Copy all the material that follows, keeping every character the same.

SOURCE MATERIAL -
»»

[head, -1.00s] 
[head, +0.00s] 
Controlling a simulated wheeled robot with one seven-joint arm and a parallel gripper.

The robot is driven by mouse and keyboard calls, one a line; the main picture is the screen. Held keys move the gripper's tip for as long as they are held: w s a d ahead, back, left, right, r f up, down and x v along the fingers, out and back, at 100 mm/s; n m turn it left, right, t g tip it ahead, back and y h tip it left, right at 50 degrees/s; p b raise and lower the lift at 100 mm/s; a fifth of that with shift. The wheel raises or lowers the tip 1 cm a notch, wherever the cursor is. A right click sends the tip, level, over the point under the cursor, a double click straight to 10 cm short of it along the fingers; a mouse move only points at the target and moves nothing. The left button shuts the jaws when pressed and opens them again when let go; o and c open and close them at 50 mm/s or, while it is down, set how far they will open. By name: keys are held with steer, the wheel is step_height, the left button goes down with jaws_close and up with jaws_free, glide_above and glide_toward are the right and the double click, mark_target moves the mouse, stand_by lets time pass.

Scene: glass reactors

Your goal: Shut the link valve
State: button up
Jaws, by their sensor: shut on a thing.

««

FULL ANSWER -
[head, -1.00s] 
[head, +0.00s] 
Controlling a simulated wheeled robot with one seven-joint arm and a parallel gripper.

The robot is driven by mouse and keyboard calls, one a line; the main picture is the screen. Held keys move the gripper's tip for as long as they are held: w s a d ahead, back, left, right, r f up, down and x v along the fingers, out and back, at 100 mm/s; n m turn it left, right, t g tip it ahead, back and y h tip it left, right at 50 degrees/s; p b raise and lower the lift at 100 mm/s; a fifth of that with shift. The wheel raises or lowers the tip 1 cm a notch, wherever the cursor is. A right click sends the tip, level, over the point under the cursor, a double click straight to 10 cm short of it along the fingers; a mouse move only points at the target and moves nothing. The left button shuts the jaws when pressed and opens them again when let go; o and c open and close them at 50 mm/s or, while it is down, set how far they will open. By name: keys are held with steer, the wheel is step_height, the left button goes down with jaws_close and up with jaws_free, glide_above and glide_toward are the right and the double click, mark_target moves the mouse, stand_by lets time pass.

Scene: glass reactors

Your goal: Shut the link valve
State: button up
Jaws, by their sensor: shut on a thing.

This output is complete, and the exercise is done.